* [The task]:
Take the material below and write it all out again exactly.

## begin Recorded information

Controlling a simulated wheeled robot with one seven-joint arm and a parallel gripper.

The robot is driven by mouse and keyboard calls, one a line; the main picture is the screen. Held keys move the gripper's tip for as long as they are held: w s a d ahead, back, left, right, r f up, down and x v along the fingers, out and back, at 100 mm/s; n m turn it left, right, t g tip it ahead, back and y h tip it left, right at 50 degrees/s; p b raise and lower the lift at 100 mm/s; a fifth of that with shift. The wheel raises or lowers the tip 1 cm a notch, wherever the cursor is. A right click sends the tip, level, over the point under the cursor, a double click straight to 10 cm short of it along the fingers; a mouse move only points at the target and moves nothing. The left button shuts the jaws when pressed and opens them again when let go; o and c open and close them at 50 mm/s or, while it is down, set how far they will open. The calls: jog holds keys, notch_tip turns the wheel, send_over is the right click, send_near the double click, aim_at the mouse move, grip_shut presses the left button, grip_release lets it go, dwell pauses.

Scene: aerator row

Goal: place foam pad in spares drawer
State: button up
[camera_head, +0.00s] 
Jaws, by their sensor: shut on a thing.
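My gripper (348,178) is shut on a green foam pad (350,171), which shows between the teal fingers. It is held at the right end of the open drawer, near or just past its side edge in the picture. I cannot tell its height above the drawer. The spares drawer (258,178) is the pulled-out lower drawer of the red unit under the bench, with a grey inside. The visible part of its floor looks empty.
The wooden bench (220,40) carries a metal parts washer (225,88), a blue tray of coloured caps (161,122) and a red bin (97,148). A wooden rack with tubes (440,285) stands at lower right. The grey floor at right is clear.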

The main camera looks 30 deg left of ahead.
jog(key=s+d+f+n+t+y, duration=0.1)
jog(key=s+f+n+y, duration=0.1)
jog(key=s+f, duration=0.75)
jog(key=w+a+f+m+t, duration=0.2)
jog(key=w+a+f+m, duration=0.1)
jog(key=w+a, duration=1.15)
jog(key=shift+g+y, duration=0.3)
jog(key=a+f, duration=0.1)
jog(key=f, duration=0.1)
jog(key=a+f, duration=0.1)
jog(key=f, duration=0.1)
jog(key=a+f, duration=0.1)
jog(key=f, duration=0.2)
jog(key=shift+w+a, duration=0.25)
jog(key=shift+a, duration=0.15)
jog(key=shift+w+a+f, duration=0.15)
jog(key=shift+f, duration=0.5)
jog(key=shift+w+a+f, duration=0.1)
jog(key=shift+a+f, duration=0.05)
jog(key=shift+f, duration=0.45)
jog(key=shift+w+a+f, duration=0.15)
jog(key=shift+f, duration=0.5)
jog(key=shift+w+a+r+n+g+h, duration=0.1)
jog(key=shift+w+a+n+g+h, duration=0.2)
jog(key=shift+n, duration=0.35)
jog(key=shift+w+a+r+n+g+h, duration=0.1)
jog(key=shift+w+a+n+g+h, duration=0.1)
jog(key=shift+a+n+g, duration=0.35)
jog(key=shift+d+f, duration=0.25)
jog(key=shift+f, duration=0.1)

## end Recorded information

* [Solution]:
Controlling a simulated wheeled robot with one seven-joint arm and a parallel gripper.

The robot is driven by mouse and keyboard calls, one a line; the main picture is the screen. Held keys move the gripper's tip for as long as they are held: w s a d ahead, back, left, right, r f up, down and x v along the fingers, out and back, at 100 mm/s; n m turn it left, right, t g tip it ahead, back and y h tip it left, right at 50 degrees/s; p b raise and lower the lift at 100 mm/s; a fifth of that with shift. The wheel raises or lowers the tip 1 cm a notch, wherever the cursor is. A right click sends the tip, level, over the point under the cursor, a double click straight to 10 cm short of it along the fingers; a mouse move only points at the target and moves nothing. The left button shuts the jaws when pressed and opens them again when let go; o and c open and close them at 50 mm/s or, while it is down, set how far they will open. The calls: jog holds keys, notch_tip turns the wheel, send_over is the right click, send_near the double click, aim_at the mouse move, grip_shut presses the left button, grip_release lets it go, dwell pauses.

Scene: aerator row

Goal: place foam pad in spares drawer
State: button up
[camera_head, +0.00s] 
Jaws, by their sensor: shut on a thing.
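My gripper (348,178) is shut on a green foam pad (350,171), which shows between the teal fingers. It is held at the right end of the open drawer, near or just past its side edge in the picture. I cannot tell its height above the drawer. The spares drawer (258,178) is the pulled-out lower drawer of the red unit under the bench, with a grey inside. The visible part of its floor looks empty.
The wooden bench (220,40) carries a metal parts washer (225,88), a blue tray of coloured caps (161,122) and a red bin (97,148). A wooden rack with tubes (440,285) stands at lower right. The grey floor at right is clear.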

The main camera looks 30 deg left of ahead.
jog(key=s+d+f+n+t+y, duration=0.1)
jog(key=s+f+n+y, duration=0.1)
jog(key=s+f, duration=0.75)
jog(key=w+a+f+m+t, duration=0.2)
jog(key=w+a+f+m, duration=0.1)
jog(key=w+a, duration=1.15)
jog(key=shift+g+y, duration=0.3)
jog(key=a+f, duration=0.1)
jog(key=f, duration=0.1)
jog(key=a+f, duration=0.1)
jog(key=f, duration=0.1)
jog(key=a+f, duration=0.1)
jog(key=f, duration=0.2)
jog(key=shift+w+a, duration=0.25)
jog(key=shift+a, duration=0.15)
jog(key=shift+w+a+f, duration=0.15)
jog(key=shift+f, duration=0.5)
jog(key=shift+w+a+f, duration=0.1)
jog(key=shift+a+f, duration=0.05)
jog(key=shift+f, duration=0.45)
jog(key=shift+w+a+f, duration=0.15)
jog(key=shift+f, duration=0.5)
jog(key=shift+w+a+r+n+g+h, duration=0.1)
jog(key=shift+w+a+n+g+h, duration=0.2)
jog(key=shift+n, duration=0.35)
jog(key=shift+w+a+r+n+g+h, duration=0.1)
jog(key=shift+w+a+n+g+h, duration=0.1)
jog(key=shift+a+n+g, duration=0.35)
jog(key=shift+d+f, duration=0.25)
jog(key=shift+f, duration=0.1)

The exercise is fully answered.